• _TASK_: Using the data that follows, return exactly the lines from the one that contains "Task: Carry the" through the one that contains "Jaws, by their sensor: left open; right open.", ends included.

• _EXTRACTED MATERIAL_:

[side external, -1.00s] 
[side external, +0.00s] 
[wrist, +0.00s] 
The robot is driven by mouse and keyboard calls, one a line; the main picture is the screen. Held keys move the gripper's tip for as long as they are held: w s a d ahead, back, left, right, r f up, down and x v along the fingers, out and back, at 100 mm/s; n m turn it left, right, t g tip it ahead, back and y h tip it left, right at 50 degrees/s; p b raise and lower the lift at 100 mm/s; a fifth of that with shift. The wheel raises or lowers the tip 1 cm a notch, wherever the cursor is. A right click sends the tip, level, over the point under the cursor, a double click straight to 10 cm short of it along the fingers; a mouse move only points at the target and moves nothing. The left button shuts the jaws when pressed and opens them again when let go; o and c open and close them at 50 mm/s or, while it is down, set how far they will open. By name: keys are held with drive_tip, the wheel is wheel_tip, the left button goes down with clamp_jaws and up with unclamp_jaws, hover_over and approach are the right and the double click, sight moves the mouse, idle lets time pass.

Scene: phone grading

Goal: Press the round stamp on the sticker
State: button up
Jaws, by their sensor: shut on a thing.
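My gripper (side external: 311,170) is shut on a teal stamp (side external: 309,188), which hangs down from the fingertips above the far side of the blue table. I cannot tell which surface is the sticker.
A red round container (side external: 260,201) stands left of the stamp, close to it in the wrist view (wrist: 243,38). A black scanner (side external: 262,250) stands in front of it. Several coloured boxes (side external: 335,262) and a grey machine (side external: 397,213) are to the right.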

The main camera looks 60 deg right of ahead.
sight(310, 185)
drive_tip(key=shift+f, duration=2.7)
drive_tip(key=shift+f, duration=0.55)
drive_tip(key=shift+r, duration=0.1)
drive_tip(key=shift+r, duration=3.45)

==

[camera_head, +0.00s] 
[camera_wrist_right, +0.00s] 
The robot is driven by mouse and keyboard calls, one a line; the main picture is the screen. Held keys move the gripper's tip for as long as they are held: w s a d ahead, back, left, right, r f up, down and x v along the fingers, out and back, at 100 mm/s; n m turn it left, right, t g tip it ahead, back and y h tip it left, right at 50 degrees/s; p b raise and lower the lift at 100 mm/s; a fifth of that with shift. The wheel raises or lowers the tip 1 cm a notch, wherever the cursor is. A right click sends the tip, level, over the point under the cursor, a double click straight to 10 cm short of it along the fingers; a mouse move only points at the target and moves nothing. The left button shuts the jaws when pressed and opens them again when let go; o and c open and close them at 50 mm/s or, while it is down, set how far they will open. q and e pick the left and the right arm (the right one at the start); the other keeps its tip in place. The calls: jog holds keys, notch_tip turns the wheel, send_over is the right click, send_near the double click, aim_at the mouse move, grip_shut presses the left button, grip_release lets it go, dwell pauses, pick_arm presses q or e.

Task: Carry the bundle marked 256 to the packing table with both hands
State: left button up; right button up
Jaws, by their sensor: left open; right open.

• _EXERCISE ANSWER_:
Task: Carry the bundle marked 256 to the packing table with both hands
State: left button up; right button up
Jaws, by their sensor: left open; right open.

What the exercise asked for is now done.